HttpClient提供强大的基于HTTP协议的交互手段,希望能给所有想处理HTTP请求的应用程序提供支持。
The Hyper-Text Transfer Protocol (HTTP) is perhaps the most significant protocol used on the Internet
today. Web services, network-enabled appliances and the growth of network computing continue to
expand the role of the HTTP protocol beyond user-driven web browsers, while increasing the number
of applications that require HTTP support.
Although the java.net package provides basic functionality for accessing resources via HTTP, it doesn‘t
provide the full flexibility or functionality needed by many applications. HttpClient seeks to fill this
void by providing an efficient, up-to-date, and feature-rich package implementing the client side of
the most recent HTTP standards and recommendations.
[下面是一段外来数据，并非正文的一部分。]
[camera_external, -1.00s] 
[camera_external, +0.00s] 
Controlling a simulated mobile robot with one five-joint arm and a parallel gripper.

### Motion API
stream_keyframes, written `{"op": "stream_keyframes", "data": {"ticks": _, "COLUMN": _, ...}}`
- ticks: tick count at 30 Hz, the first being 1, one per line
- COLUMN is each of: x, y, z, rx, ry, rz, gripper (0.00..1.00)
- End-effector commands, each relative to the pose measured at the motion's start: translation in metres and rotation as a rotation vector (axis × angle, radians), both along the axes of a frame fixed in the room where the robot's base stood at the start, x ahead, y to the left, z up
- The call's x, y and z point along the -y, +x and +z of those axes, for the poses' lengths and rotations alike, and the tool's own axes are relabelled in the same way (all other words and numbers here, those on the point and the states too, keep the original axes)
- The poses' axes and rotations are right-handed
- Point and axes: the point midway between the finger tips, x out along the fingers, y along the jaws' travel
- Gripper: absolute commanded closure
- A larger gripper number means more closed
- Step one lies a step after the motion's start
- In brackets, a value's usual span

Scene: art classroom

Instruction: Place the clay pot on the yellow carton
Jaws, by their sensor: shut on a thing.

Designed for extension while providing robust support for the base HTTP protocol, HttpClient may
be of interest to anyone building HTTP-aware client applications such as web browsers, web service
clients, or systems that leverage or extend the HTTP protocol for distributed communication.
HttpClient scope:
- 基于HttpCore【http://hc.apache.org/httpcomponents-core/index.html】的客户端的HTTP交互库函数
- 基于阻塞的I/O
- 内容不可知
- Client-side HTTP transport library based on HttpCore [http://hc.apache.org/httpcomponents-core/index.html]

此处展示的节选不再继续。